What the task requires: Output every line of the data exactly as it appears.

Stored data:
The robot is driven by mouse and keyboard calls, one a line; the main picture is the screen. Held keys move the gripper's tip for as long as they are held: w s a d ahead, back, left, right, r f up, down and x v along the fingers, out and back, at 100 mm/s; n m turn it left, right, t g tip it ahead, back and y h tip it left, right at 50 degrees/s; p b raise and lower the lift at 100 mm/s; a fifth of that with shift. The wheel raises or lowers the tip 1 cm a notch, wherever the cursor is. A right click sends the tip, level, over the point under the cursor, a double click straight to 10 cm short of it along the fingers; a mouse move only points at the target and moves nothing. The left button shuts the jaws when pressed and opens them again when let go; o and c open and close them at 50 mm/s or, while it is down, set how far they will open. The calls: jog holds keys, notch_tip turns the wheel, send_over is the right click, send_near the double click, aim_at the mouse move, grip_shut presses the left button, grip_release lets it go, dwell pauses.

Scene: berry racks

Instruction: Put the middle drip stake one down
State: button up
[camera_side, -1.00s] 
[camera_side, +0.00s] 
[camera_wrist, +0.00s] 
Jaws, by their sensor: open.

Correct output:
The robot is driven by mouse and keyboard calls, one a line; the main picture is the screen. Held keys move the gripper's tip for as long as they are held: w s a d ahead, back, left, right, r f up, down and x v along the fingers, out and back, at 100 mm/s; n m turn it left, right, t g tip it ahead, back and y h tip it left, right at 50 degrees/s; p b raise and lower the lift at 100 mm/s; a fifth of that with shift. The wheel raises or lowers the tip 1 cm a notch, wherever the cursor is. A right click sends the tip, level, over the point under the cursor, a double click straight to 10 cm short of it along the fingers; a mouse move only points at the target and moves nothing. The left button shuts the jaws when pressed and opens them again when let go; o and c open and close them at 50 mm/s or, while it is down, set how far they will open. The calls: jog holds keys, notch_tip turns the wheel, send_over is the right click, send_near the double click, aim_at the mouse move, grip_shut presses the left button, grip_release lets it go, dwell pauses.

Scene: berry racks

Instruction: Put the middle drip stake one down
State: button up
[camera_side, -1.00s] 
[camera_side, +0.00s] 
[camera_wrist, +0.00s] 
Jaws, by their sensor: open.

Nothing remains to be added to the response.